REQUEST:
Locate the line that contains "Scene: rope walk" and the line that contains "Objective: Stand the". Copy both of them exactly, together with every line between them, and no others.

DATA BLOCK:
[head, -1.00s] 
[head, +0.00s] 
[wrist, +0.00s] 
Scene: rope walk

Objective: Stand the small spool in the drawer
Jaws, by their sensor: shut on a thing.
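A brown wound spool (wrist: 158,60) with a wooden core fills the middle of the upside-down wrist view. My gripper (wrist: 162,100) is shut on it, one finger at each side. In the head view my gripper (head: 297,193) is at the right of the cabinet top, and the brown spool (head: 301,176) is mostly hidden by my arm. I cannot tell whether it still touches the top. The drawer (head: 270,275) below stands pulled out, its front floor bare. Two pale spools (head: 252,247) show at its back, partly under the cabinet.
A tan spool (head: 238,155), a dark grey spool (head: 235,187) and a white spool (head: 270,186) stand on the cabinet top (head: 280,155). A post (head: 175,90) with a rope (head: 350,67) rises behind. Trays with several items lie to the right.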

RESULT FOR THIS TASK:
Scene: rope walk

Objective: Stand the small spool in the drawer

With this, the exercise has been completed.